Mat-Stat seminar - Mark Carman (Monash University, Australia)
October 12, h. 10.30, in the Department of Economics, Management and Quantitative Methods seminar room, via conservatorio 7, 2nd floor, Mark Carman (Monash University, Australia) will hold a seminar:
“Investigating Performance and Scalability for Rank Learning with Regression Tree Ensembles”

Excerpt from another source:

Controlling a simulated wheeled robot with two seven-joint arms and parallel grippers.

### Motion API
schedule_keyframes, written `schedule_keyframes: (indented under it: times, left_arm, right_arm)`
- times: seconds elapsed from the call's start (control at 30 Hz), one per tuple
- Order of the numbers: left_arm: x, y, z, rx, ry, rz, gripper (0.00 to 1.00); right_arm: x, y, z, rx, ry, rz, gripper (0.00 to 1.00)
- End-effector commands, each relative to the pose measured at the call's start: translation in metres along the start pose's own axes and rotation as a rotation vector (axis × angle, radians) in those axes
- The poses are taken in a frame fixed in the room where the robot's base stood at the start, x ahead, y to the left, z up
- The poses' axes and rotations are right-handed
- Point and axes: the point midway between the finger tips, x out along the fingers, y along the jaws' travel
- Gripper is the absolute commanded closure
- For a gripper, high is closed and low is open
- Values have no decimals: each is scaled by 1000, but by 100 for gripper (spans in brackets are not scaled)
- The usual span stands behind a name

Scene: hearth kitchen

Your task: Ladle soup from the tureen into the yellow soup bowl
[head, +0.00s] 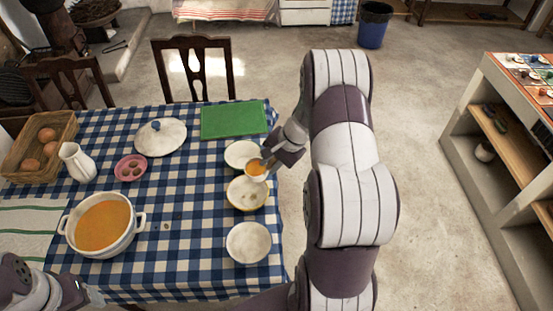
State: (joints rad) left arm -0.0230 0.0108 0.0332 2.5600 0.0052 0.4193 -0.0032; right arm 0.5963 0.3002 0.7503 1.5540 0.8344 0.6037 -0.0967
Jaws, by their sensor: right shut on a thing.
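The tureen (141,222), a white two-handled pot full of orange soup, stands at the table's front left. My right gripper (272,160) is shut on the ladle (251,178). The ladle's cup holds orange soup and hangs above the far edge of the yellow soup bowl (233,204). This bowl is the middle one of a column of three and has a yellowish rim. A few small spots show inside it.
White bowls stand behind (238,150) and in front (248,243) of the yellow one. A white lid (160,137), pink dish (130,160), green board (233,120), white jug (76,162) and egg basket (62,129) occupy the table.

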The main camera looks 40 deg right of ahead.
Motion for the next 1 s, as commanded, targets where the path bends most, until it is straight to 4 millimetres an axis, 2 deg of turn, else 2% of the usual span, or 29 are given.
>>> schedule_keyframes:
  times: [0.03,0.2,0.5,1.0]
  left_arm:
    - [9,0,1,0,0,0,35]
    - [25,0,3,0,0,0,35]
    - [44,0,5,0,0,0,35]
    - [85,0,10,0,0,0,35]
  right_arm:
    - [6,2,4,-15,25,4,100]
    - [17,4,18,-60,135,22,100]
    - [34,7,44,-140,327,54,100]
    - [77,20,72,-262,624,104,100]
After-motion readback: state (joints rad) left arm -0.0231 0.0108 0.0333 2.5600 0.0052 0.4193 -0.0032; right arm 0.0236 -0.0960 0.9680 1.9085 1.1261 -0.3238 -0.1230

When ranking Web pages against user queries, a large number of signals can be leveraged to estimate the relevance of each document, including query similarity, user-profile similarity, PageRank, etc. Rank learning algorithms provide a coherent framework for combining these signals in order to maximize retrieval performance. As such, they have become a crucial component of current Information Retrieval infrastructure. State-of-the-art rank learning techniques discover non-linear combinations of features and are mostly based on ensembles of regression trees, using either bagged or boosted ensembles. With an interest in both performance and scalability of these algorithms, we investigate the importance of different aspects, such as the number of negative examples used, the size of subsamples from which trees are learnt, and most importantly the type of objective function used for recursively partition the feature space.

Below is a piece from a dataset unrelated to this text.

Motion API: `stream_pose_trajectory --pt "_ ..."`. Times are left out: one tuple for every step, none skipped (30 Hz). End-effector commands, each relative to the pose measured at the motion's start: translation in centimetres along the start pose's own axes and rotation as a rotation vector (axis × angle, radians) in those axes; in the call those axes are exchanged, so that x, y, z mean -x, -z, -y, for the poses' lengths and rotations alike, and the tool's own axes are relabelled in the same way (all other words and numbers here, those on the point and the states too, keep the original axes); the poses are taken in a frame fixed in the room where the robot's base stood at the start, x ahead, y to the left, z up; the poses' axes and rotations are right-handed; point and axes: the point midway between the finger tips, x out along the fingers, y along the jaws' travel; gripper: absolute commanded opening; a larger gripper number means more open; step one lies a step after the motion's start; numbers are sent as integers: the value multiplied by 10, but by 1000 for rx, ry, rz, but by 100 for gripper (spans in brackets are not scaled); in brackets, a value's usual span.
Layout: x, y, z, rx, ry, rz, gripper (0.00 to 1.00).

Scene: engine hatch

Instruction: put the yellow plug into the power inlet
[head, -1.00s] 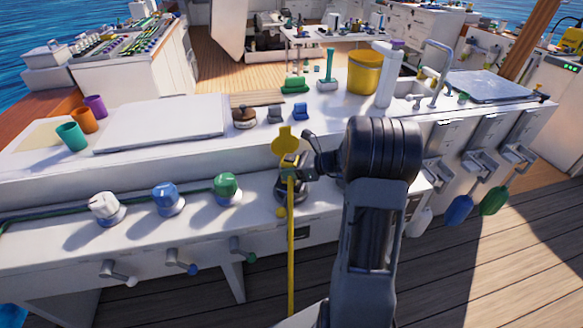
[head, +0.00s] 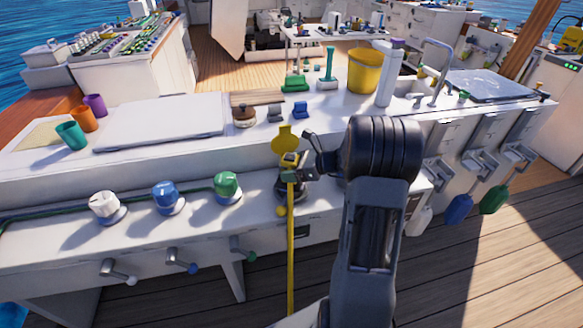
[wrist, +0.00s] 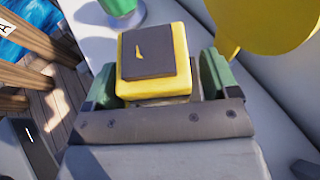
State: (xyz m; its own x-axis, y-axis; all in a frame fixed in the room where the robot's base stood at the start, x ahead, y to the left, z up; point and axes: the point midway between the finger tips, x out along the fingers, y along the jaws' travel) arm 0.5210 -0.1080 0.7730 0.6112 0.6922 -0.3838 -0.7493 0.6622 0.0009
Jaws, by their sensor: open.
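The yellow plug (wrist: 155,50) has a dark square top with a small yellow mark. It sits between the two green fingers of my gripper (wrist: 160,82), which are open with a small gap on each side. In the head view the plug (head: 290,160) is directly above the dark round power inlet (head: 291,190) on the white ledge, with my gripper (head: 297,174) around it. A yellow cable (head: 291,255) hangs straight down from there. The raised yellow cover (head: 285,138) stands behind the inlet. My gripper hides the joint, so I cannot tell how deep the plug sits.
Green (head: 227,186), blue (head: 167,197) and white (head: 106,206) knobs stand left on the ledge. The counter behind holds a yellow bucket (head: 365,72), a white bottle (head: 388,82) and small blocks. The deck in front is free.

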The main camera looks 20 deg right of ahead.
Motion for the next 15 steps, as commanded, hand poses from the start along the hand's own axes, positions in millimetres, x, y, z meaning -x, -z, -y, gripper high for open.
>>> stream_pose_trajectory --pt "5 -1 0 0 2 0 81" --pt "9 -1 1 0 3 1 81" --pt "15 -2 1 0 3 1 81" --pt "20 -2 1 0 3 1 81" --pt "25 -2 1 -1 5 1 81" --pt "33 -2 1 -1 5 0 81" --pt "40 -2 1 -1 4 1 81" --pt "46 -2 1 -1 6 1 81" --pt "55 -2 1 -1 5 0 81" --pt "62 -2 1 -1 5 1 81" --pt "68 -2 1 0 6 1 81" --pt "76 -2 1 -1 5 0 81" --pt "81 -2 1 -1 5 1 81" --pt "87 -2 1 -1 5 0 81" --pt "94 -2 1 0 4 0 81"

Mark Carman is a Senior Lecturer at Monash University, a top-100 rated university in Melbourne, Australia. He joined Monash in 2010 after doing a postdoc at the University of Lugano. He received his PhD from the University of Trento in 2006 having spent his PhD tenure at both the Fondazione Bruno Kessler (FBK) and the Information Sciences Institute (ISI) of USC. Mark's research lies in Data Science with a particular focus on problems in Information Retrieval. He has worked on techniques for learning Web Search rankings, for scaling learning algorithms to large data quantities, for robust clustering in high dimensions, for improving quality-control in crowd-sourcing, and for personalising search results and recommending content. Other applications of his work include speeding up digital forensic investigations, detecting sentiment and sarcasm in text, correcting errors in OCR output, and estimating user expertise in social media. Mark has authored a large number of publications in prestigious venues, including full papers at SIGIR, KDD, IJCAI, CIKM, ECIR, WSDM, HT, CoNLL, EACL, HCOMP and ICDAR, and articles in TOIS, IR, JMLR, ML, PR, JAIR, CS&L, JASIST, DI and CSUR. Moreover, he has served on the program committees of many IR/DM/AI conferences, including SIGIR, WSDM, CIKM, ECIR, KDD, WWW, EMNLP, ACML, IJCAI and AAAI and is currently an Associate Editor for the journal TOIS.